→ **Task prompt**
Leave out every picture, then transcribe the rest of the listing exactly.
(begin)
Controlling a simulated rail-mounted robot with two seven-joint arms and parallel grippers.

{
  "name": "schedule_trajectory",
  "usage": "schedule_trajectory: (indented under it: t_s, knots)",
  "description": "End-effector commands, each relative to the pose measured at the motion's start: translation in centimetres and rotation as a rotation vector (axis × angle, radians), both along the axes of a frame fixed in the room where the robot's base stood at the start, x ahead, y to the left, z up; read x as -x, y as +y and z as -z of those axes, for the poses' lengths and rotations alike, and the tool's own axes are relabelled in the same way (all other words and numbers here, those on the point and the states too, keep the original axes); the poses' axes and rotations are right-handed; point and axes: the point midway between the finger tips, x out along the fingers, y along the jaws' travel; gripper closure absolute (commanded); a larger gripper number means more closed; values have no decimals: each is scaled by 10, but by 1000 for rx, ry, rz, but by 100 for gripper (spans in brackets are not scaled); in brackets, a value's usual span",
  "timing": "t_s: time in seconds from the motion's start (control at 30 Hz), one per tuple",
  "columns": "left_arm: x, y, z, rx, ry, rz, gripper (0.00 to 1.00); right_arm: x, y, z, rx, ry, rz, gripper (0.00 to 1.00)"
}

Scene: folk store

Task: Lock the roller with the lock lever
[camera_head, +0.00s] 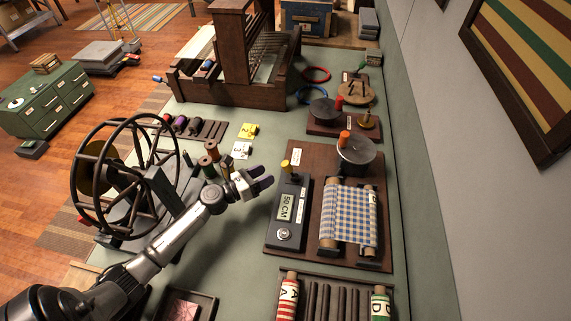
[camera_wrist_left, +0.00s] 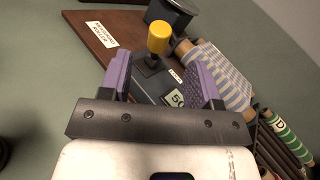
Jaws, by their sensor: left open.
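The lock lever (camera_head: 285,166) has a yellow knob and stands upright at the far end of a dark box with a "50 CM" display (camera_head: 287,208). In the left wrist view the yellow knob (camera_wrist_left: 159,38) shows ahead, between the lines of the two purple fingers. The roller (camera_head: 349,215) carries blue-and-beige checked cloth on a brown board (camera_head: 300,262), right of the box. My left gripper (camera_head: 262,181) is open and empty, a little left of the lever and apart from it. The same gripper (camera_wrist_left: 163,85) fills the lower left wrist view. My right gripper is not in view.
A rack with rolls (camera_head: 335,298) lies in front. A wooden loom (camera_head: 235,75) stands at the back.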

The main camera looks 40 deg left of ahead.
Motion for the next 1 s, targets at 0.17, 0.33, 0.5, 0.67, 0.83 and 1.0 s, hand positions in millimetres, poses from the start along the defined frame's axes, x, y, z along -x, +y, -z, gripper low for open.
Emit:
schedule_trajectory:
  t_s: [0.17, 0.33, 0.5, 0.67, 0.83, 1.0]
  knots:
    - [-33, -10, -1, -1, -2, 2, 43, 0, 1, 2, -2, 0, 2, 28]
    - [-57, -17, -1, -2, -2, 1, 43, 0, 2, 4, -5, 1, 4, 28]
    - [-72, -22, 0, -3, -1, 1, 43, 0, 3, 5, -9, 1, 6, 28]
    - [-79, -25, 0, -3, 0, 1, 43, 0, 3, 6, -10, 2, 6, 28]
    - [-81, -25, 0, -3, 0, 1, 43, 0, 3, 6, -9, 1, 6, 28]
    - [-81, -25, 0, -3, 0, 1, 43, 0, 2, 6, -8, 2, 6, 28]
(end)
→ **Exercise response**
Controlling a simulated rail-mounted robot with two seven-joint arms and parallel grippers.

{
  "name": "schedule_trajectory",
  "usage": "schedule_trajectory: (indented under it: t_s, knots)",
  "description": "End-effector commands, each relative to the pose measured at the motion's start: translation in centimetres and rotation as a rotation vector (axis × angle, radians), both along the axes of a frame fixed in the room where the robot's base stood at the start, x ahead, y to the left, z up; read x as -x, y as +y and z as -z of those axes, for the poses' lengths and rotations alike, and the tool's own axes are relabelled in the same way (all other words and numbers here, those on the point and the states too, keep the original axes); the poses' axes and rotations are right-handed; point and axes: the point midway between the finger tips, x out along the fingers, y along the jaws' travel; gripper closure absolute (commanded); a larger gripper number means more closed; values have no decimals: each is scaled by 10, but by 1000 for rx, ry, rz, but by 100 for gripper (spans in brackets are not scaled); in brackets, a value's usual span",
  "timing": "t_s: time in seconds from the motion's start (control at 30 Hz), one per tuple",
  "columns": "left_arm: x, y, z, rx, ry, rz, gripper (0.00 to 1.00); right_arm: x, y, z, rx, ry, rz, gripper (0.00 to 1.00)"
}

Scene: folk store

Task: Lock the roller with the lock lever
[camera_head, +0.00s] 
[camera_wrist_left, +0.00s] 
Jaws, by their sensor: left open.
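The lock lever (camera_head: 285,166) has a yellow knob and stands upright at the far end of a dark box with a "50 CM" display (camera_head: 287,208). In the left wrist view the yellow knob (camera_wrist_left: 159,38) shows ahead, between the lines of the two purple fingers. The roller (camera_head: 349,215) carries blue-and-beige checked cloth on a brown board (camera_head: 300,262), right of the box. My left gripper (camera_head: 262,181) is open and empty, a little left of the lever and apart from it. The same gripper (camera_wrist_left: 163,85) fills the lower left wrist view. My right gripper is not in view.
A rack with rolls (camera_head: 335,298) lies in front. A wooden loom (camera_head: 235,75) stands at the back.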

The main camera looks 40 deg left of ahead.
Motion for the next 1 s, targets at 0.17, 0.33, 0.5, 0.67, 0.83 and 1.0 s, hand positions in millimetres, poses from the start along the defined frame's axes, x, y, z along -x, +y, -z, gripper low for open.
Emit:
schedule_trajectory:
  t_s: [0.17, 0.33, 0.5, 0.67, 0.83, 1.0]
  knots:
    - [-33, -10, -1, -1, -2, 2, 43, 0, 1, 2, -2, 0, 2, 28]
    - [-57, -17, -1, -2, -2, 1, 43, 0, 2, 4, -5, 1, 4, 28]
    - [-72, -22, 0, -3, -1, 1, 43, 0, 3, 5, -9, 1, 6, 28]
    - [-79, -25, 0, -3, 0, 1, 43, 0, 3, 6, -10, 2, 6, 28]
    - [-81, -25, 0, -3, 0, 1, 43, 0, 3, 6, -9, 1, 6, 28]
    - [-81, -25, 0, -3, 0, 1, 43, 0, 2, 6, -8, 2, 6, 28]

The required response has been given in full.